Source data →
------------------------------------

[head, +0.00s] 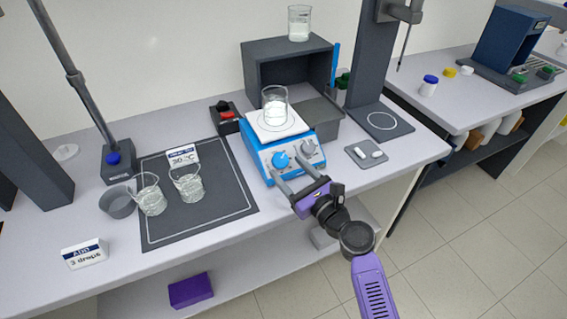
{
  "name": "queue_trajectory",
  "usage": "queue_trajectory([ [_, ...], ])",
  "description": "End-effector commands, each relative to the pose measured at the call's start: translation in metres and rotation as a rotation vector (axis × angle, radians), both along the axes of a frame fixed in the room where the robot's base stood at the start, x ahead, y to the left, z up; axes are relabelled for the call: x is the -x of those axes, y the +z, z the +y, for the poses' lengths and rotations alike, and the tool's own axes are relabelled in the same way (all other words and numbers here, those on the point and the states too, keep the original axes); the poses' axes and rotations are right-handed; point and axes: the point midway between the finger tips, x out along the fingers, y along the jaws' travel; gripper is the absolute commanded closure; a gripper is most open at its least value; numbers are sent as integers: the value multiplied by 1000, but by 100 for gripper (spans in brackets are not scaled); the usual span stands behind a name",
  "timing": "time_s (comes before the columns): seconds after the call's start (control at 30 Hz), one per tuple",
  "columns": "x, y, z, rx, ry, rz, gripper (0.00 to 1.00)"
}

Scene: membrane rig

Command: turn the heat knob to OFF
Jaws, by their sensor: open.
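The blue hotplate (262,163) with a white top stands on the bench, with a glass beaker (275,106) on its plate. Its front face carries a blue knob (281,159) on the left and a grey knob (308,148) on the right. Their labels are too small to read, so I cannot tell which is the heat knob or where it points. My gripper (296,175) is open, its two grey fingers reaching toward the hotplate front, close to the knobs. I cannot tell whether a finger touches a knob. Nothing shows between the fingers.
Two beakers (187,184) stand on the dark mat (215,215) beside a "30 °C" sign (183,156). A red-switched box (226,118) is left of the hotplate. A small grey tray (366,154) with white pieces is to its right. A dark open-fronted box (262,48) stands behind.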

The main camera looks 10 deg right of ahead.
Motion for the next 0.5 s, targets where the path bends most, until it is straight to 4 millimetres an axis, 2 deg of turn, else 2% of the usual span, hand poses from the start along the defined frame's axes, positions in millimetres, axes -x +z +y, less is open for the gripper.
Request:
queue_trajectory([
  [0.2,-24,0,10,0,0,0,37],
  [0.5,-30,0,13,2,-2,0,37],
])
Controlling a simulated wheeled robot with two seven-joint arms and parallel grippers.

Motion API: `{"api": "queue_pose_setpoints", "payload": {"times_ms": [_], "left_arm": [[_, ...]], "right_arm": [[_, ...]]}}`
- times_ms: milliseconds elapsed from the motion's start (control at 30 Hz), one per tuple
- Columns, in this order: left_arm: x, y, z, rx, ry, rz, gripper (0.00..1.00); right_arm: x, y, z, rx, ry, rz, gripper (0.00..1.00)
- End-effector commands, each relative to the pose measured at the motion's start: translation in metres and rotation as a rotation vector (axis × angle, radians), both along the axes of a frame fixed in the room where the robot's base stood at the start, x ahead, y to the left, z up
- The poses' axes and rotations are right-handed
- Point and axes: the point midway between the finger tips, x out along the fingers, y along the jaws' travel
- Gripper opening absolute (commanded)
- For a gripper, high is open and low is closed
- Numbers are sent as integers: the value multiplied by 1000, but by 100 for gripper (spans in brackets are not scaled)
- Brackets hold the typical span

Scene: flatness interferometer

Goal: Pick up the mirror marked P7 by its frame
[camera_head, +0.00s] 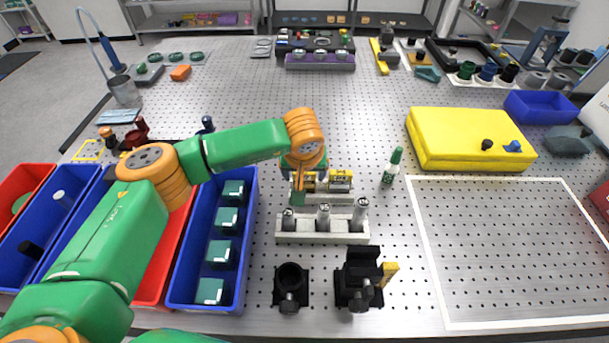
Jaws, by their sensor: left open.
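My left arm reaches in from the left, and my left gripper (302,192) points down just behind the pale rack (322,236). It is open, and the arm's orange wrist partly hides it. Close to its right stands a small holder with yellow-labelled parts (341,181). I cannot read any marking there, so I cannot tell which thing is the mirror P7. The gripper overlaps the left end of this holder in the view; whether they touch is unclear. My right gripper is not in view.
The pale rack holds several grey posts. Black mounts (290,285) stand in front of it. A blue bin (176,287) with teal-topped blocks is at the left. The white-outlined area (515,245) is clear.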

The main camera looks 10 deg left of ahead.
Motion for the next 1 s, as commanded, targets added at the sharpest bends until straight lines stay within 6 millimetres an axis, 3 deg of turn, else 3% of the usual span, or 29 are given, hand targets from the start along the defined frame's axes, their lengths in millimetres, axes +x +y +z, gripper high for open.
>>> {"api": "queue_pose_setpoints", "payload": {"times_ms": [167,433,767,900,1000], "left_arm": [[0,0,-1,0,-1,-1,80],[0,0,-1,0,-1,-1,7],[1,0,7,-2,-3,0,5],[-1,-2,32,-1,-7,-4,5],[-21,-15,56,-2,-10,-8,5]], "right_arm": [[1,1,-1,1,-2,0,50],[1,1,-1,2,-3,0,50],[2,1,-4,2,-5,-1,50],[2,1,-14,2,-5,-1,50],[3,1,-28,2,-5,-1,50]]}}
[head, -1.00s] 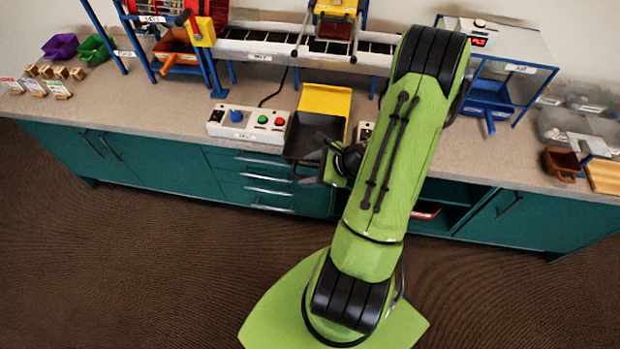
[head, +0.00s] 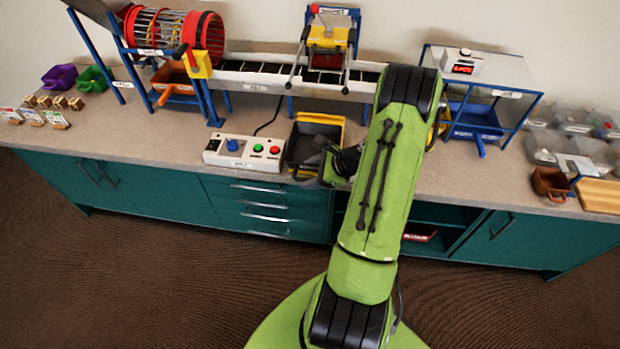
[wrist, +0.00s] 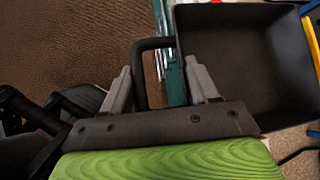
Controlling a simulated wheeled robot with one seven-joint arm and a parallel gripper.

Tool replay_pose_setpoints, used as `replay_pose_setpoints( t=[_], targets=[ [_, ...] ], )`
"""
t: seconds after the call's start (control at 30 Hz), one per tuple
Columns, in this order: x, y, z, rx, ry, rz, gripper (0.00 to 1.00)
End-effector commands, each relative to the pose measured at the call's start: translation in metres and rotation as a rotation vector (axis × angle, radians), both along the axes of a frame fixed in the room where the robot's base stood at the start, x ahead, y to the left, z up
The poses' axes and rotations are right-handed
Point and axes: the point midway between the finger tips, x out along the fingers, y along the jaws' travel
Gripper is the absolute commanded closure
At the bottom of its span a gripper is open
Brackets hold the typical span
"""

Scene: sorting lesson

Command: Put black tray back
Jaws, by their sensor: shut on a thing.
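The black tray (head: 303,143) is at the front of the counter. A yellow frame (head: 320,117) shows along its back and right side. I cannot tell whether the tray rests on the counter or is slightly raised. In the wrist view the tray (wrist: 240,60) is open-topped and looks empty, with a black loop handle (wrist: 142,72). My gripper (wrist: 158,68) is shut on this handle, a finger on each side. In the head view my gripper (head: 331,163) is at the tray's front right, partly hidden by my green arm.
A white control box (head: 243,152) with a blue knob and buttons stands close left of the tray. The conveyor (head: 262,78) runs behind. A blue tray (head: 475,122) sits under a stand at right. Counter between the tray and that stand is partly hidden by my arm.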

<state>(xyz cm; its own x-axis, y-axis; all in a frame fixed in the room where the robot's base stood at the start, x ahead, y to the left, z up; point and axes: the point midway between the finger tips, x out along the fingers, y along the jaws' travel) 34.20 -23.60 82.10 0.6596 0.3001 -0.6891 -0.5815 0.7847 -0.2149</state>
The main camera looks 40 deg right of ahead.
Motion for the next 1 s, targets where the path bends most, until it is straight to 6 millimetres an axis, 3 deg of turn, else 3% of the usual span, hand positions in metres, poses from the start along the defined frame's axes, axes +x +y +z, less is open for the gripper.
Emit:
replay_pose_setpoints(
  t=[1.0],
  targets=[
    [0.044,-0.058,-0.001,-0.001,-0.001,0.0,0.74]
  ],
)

------------------------------------

Exercise instructions → Copy everything in the records above except the pictures, exactly as written.

Answer →
[head, +0.00s] 
{
  "name": "queue_trajectory",
  "usage": "queue_trajectory([ [_, ...], ])",
  "description": "End-effector commands, each relative to the pose measured at the call's start: translation in metres and rotation as a rotation vector (axis × angle, radians), both along the axes of a frame fixed in the room where the robot's base stood at the start, x ahead, y to the left, z up; axes are relabelled for the call: x is the -x of those axes, y the +z, z the +y, for the poses' lengths and rotations alike, and the tool's own axes are relabelled in the same way (all other words and numbers here, those on the point and the states too, keep the original axes); the poses' axes and rotations are right-handed; point and axes: the point midway between the finger tips, x out along the fingers, y along the jaws' travel; gripper is the absolute commanded closure; a gripper is most open at its least value; numbers are sent as integers: the value multiplied by 1000, but by 100 for gripper (spans in brackets are not scaled); the usual span stands behind a name",
  "timing": "time_s (comes before the columns): seconds after the call's start (control at 30 Hz), one per tuple",
  "columns": "x, y, z, rx, ry, rz, gripper (0.00 to 1.00)"
}

Scene: membrane rig

Command: turn the heat knob to OFF
Jaws, by their sensor: open.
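The blue hotplate (262,163) with a white top stands on the bench, with a glass beaker (275,106) on its plate. Its front face carries a blue knob (281,159) on the left and a grey knob (308,148) on the right. Their labels are too small to read, so I cannot tell which is the heat knob or where it points. My gripper (296,175) is open, its two grey fingers reaching toward the hotplate front, close to the knobs. I cannot tell whether a finger touches a knob. Nothing shows between the fingers.
Two beakers (187,184) stand on the dark mat (215,215) beside a "30 °C" sign (183,156). A red-switched box (226,118) is left of the hotplate. A small grey tray (366,154) with white pieces is to its right. A dark open-fronted box (262,48) stands behind.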

The main camera looks 10 deg right of ahead.
Motion for the next 0.5 s, targets where the path bends most, until it is straight to 4 millimetres an axis, 2 deg of turn, else 2% of the usual span, hand poses from the start along the defined frame's axes, positions in millimetres, axes -x +z +y, less is open for the gripper.
Request:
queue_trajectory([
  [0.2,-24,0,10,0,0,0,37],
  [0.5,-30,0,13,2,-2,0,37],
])
Controlling a simulated wheeled robot with two seven-joint arms and parallel grippers.

Motion API: `{"api": "queue_pose_setpoints", "payload": {"times_ms": [_], "left_arm": [[_, ...]], "right_arm": [[_, ...]]}}`
- times_ms: milliseconds elapsed from the motion's start (control at 30 Hz), one per tuple
- Columns, in this order: left_arm: x, y, z, rx, ry, rz, gripper (0.00..1.00); right_arm: x, y, z, rx, ry, rz, gripper (0.00..1.00)
- End-effector commands, each relative to the pose measured at the motion's start: translation in metres and rotation as a rotation vector (axis × angle, radians), both along the axes of a frame fixed in the room where the robot's base stood at the start, x ahead, y to the left, z up
- The poses' axes and rotations are right-handed
- Point and axes: the point midway between the finger tips, x out along the fingers, y along the jaws' travel
- Gripper opening absolute (commanded)
- For a gripper, high is open and low is closed
- Numbers are sent as integers: the value multiplied by 1000, but by 100 for gripper (spans in brackets are not scaled)
- Brackets hold the typical span

Scene: flatness interferometer

Goal: Pick up the mirror marked P7 by its frame
[camera_head, +0.00s] 
Jaws, by their sensor: left open.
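My left arm reaches in from the left, and my left gripper (302,192) points down just behind the pale rack (322,236). It is open, and the arm's orange wrist partly hides it. Close to its right stands a small holder with yellow-labelled parts (341,181). I cannot read any marking there, so I cannot tell which thing is the mirror P7. The gripper overlaps the left end of this holder in the view; whether they touch is unclear. My right gripper is not in view.
The pale rack holds several grey posts. Black mounts (290,285) stand in front of it. A blue bin (176,287) with teal-topped blocks is at the left. The white-outlined area (515,245) is clear.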

The main camera looks 10 deg left of ahead.
Motion for the next 1 s, as commanded, targets added at the sharpest bends until straight lines stay within 6 millimetres an axis, 3 deg of turn, else 3% of the usual span, or 29 are given, hand targets from the start along the defined frame's axes, their lengths in millimetres, axes +x +y +z, gripper high for open.
>>> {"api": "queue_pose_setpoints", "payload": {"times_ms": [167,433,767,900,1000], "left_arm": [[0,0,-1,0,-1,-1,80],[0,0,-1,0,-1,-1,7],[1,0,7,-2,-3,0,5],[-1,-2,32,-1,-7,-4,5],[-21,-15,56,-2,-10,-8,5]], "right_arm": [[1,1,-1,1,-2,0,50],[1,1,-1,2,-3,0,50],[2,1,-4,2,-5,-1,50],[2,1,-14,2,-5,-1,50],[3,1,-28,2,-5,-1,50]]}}
[head, -1.00s] 
[head, +0.00s] 
[wrist, +0.00s] 
Controlling a simulated wheeled robot with one seven-joint arm and a parallel gripper.

Tool replay_pose_setpoints, used as `replay_pose_setpoints( t=[_], targets=[ [_, ...] ], )`
"""
t: seconds after the call's start (control at 30 Hz), one per tuple
Columns, in this order: x, y, z, rx, ry, rz, gripper (0.00 to 1.00)
End-effector commands, each relative to the pose measured at the call's start: translation in metres and rotation as a rotation vector (axis × angle, radians), both along the axes of a frame fixed in the room where the robot's base stood at the start, x ahead, y to the left, z up
The poses' axes and rotations are right-handed
Point and axes: the point midway between the finger tips, x out along the fingers, y along the jaws' travel
Gripper is the absolute commanded closure
At the bottom of its span a gripper is open
Brackets hold the typical span
"""

Scene: sorting lesson

Command: Put black tray back
Jaws, by their sensor: shut on a thing.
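The black tray (head: 303,143) is at the front of the counter. A yellow frame (head: 320,117) shows along its back and right side. I cannot tell whether the tray rests on the counter or is slightly raised. In the wrist view the tray (wrist: 240,60) is open-topped and looks empty, with a black loop handle (wrist: 142,72). My gripper (wrist: 158,68) is shut on this handle, a finger on each side. In the head view my gripper (head: 331,163) is at the tray's front right, partly hidden by my green arm.
A white control box (head: 243,152) with a blue knob and buttons stands close left of the tray. The conveyor (head: 262,78) runs behind. A blue tray (head: 475,122) sits under a stand at right. Counter between the tray and that stand is partly hidden by my arm.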

<state>(xyz cm; its own x-axis, y-axis; all in a frame fixed in the room where the robot's base stood at the start, x ahead, y to the left, z up; point and axes: the point midway between the finger tips, x out along the fingers, y along the jaws' travel) 34.20 -23.60 82.10 0.6596 0.3001 -0.6891 -0.5815 0.7847 -0.2149</state>
The main camera looks 40 deg right of ahead.
Motion for the next 1 s, targets where the path bends most, until it is straight to 6 millimetres an axis, 3 deg of turn, else 3% of the usual span, hand positions in metres, poses from the start along the defined frame's axes, axes +x +y +z, less is open for the gripper.
Emit:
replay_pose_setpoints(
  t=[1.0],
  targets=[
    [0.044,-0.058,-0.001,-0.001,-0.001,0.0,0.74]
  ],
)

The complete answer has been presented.